Huntress, in her civilian guise, takes some of her class on a field trip to Gotham’s outskirts to learn more about the history of the city. Joined by Black Canary, they learn of a mysterious shaman named Blackfire who stole the nearby land from its original inhabitants and appeared again many years later to slaughter colonists. However, what could be passed off as folklore soon becomes real, forcing Huntress and Black Canary to battle a seemingly immortal foe. Meanwhile, Batgirl has her hands full protecting Gotham in various ways, from saving Batman’s life to teaming up with the latest members of the Birds of Prey, Catwoman and Poison Ivy…
The plot may be of Silver Age quality, but the writing sadly isn’t. As has become routine, major plot holes appear almost instantly, which result in a story which can only generously be described as being for young kids. The few moments where Batgirl And The Birds Of Prey #14 shines are let down by weak characterization, a clichéd villain and dreadful dialogue. Even the more solid artwork has glaring mistakes, such as Catwoman’s goggles being shattered on one page and then completely intact again mere moments later, or a pair of teenagers being drawn like they’re in their forties.

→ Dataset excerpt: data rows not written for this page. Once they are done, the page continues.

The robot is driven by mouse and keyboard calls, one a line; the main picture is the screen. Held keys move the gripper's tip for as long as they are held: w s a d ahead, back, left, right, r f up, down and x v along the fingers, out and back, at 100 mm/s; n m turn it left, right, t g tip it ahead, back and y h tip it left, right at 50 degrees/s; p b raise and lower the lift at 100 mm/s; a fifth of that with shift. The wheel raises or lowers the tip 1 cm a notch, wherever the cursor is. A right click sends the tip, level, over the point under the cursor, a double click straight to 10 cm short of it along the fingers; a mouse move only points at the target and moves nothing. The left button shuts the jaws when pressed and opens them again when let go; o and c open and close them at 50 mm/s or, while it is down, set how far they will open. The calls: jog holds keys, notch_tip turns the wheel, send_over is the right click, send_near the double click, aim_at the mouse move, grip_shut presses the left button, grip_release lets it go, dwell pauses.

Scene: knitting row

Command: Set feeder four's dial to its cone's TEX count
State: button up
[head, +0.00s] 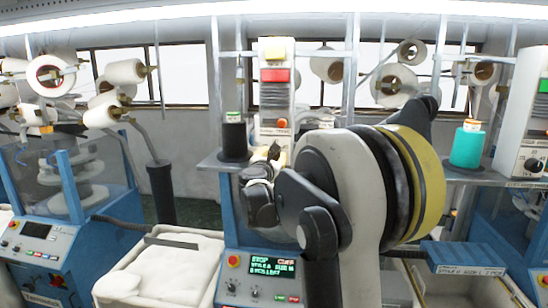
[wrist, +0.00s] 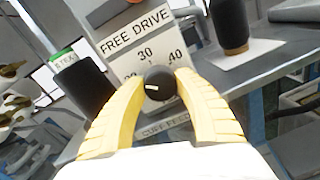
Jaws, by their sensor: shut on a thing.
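In the wrist view a small black dial (wrist: 160,80) with a short white mark sits on a white feeder panel (wrist: 118,22) lettered "FREE DRIVE". The figures 30 and 40 show above it, and another figure at left is partly covered. My gripper (wrist: 160,84) has its yellow fingers closed around the dial. In the head view my gripper (head: 268,160) is at the feeder box (head: 276,95), hiding the dial. A black cone (head: 235,142) stands left of the box. It shows in the wrist view (wrist: 86,88), its green-topped label not clearly readable.
A dark cone (wrist: 230,26) stands on a white card at the wrist view's upper right. A teal cone (head: 467,146) stands on the shelf right of my arm. A blue machine with a lit display (head: 272,266) is below. A white-filled bin (head: 165,270) stands at left.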

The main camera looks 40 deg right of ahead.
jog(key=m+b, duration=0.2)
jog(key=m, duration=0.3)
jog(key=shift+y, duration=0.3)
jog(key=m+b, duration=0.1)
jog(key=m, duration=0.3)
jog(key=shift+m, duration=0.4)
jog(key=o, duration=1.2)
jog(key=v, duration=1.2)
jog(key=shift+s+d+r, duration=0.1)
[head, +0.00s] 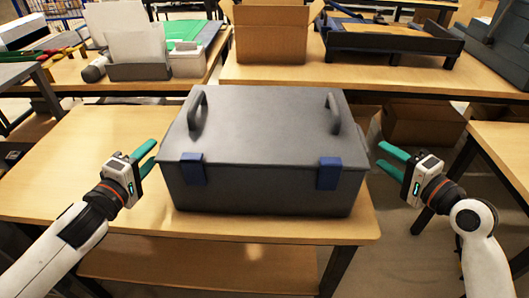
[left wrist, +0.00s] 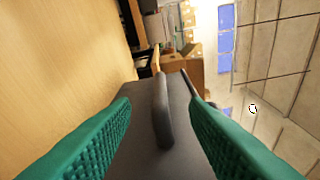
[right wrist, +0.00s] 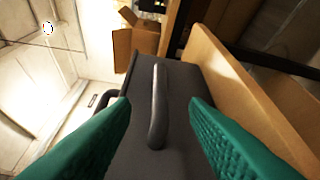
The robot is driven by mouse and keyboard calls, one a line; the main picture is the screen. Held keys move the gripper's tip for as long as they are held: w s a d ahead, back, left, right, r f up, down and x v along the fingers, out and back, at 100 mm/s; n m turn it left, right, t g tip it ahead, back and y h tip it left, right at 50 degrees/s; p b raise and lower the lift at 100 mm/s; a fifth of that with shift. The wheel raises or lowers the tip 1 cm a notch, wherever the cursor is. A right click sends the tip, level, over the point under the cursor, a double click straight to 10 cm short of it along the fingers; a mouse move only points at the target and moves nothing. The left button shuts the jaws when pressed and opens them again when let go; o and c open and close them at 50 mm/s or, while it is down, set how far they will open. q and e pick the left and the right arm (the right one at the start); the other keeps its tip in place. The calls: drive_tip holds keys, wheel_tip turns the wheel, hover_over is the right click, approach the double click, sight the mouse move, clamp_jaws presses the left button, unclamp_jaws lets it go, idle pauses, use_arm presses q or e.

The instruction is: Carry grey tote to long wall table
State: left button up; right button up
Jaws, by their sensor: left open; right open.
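The grey tote (head: 265,190) is a dark grey lidded box with two blue latches on its front and a handle near each side of its lid. It sits on a wooden table (head: 95,165) in the middle of the head view. My left gripper (head: 150,157) is open and empty beside the tote's left side. My right gripper (head: 387,158) is open and empty beside its right side. A handle lies between the fingers' lines of sight in the left wrist view (left wrist: 162,115) and in the right wrist view (right wrist: 157,110), apart from the fingers.
Behind stands another wooden table (head: 350,77) with an open cardboard box (head: 270,42) and a dark tray (head: 385,45). A cardboard box (head: 420,122) is low at the right. The table left of the tote is clear.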

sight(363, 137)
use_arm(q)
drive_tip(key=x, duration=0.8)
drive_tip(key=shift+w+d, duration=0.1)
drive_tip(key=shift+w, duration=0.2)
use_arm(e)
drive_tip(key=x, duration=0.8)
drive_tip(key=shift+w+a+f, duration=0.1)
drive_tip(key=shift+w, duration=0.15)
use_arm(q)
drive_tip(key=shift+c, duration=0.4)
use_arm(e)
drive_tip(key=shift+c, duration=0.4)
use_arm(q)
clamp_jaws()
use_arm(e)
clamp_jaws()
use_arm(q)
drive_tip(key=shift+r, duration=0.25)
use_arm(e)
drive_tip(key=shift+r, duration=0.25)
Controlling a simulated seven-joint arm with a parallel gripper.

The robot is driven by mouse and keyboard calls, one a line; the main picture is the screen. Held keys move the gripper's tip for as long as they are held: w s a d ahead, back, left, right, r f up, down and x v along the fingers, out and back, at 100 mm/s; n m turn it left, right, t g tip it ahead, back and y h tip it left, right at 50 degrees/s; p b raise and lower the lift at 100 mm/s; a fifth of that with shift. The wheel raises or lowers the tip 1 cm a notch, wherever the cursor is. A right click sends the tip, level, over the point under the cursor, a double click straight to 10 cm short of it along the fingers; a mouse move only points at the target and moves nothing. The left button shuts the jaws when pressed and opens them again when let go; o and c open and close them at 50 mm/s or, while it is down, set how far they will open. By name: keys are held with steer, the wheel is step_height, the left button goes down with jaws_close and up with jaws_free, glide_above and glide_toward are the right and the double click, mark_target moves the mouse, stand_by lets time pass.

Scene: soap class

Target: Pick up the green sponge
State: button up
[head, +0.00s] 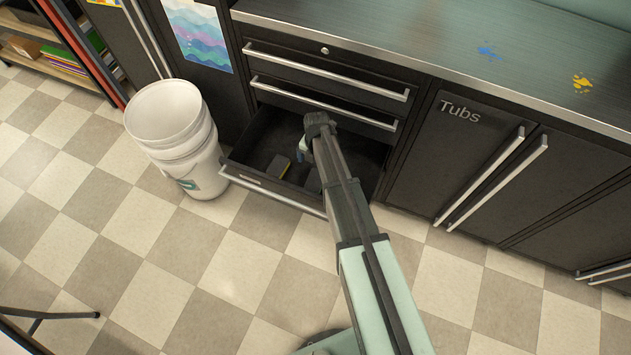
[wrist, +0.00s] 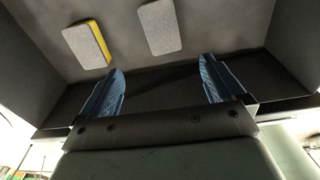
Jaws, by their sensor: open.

As fun as a stand-alone issue is, there needs to be more solid storytelling here. For instance, Blackfire, a one-dimensional villain who does little more than scowl before being slapped down to size, is apparently immortal and has been trapped in a cave for centuries (although his clothes look immaculate). He awakes… why? He possesses a child into freeing him… how? His motivation for being evil is… never explained. If we had seen signs building up to any of this, or if the two stories told about Blackfire weren’t so contradictory, perhaps this tale may have held up better. Regarding his simplistic defeat, it’s fair to say that he’s robbed of his immortality and is left to die a horrible death by our heroes.
As for the kids on the school trip who witness our heroes battling this villain, they’re all idiots. So is Batman, who apparently has no idea how an Amazon Alexa works. He also doesn’t care about secret identities anymore as he babbles on the phone – yes, on the phone! – to Batgirl. But that’s okay because Batgirl doesn’t care about secret identities either. I’d say it was all meant as a joke, except nothing about it is particularly funny.
Batgirl And The Birds Of Prey #14 is a slight step in the right direction, although it should be taking great strides. This series has got a long, long way to go before it becomes an actual must-read comic book but, as a quick diversion, it’s adequate.